- Exercise brief:
Locate, in the data below, the line that contains "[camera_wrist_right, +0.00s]" and the line that contains "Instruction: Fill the"; reproduce exactly those two lines and every line between them, nothing more.

- Input for this task:
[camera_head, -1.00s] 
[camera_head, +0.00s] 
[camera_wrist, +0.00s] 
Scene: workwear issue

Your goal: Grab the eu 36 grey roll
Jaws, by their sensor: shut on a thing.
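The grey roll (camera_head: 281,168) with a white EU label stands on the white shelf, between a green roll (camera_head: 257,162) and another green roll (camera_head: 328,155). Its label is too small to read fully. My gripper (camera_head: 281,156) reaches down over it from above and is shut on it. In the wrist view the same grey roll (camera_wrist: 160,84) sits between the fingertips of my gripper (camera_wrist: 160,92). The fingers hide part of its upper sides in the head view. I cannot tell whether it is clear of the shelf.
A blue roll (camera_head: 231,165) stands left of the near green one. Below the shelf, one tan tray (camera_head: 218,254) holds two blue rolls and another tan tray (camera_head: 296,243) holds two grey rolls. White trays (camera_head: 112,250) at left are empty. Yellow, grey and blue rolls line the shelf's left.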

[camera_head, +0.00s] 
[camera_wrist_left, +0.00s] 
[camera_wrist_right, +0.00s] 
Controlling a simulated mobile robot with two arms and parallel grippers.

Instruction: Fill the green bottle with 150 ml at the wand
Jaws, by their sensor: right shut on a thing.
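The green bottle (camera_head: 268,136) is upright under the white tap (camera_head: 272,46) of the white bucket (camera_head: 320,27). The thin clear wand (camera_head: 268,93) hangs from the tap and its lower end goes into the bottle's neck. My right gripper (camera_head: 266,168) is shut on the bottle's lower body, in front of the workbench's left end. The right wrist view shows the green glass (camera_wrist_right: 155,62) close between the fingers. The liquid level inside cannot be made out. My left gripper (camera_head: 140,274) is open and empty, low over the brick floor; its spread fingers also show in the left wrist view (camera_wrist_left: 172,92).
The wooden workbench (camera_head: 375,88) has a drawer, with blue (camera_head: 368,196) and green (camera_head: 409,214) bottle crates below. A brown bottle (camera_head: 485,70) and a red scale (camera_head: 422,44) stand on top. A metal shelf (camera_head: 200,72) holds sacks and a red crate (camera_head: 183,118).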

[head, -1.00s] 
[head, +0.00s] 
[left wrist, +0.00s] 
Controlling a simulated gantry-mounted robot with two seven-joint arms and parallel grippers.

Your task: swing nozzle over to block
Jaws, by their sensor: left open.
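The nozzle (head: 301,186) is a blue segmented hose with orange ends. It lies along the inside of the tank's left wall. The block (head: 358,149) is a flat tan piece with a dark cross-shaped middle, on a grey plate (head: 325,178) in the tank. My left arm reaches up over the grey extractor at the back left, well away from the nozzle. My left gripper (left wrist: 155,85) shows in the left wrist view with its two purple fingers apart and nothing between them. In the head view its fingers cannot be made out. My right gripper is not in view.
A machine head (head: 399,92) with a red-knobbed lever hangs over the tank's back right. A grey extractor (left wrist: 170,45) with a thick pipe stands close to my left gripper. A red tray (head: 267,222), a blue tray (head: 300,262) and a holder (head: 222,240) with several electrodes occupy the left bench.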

- Full response:
[camera_wrist_right, +0.00s] 
Controlling a simulated mobile robot with two arms and parallel grippers.

Instruction: Fill the green bottle with 150 ml at the wand

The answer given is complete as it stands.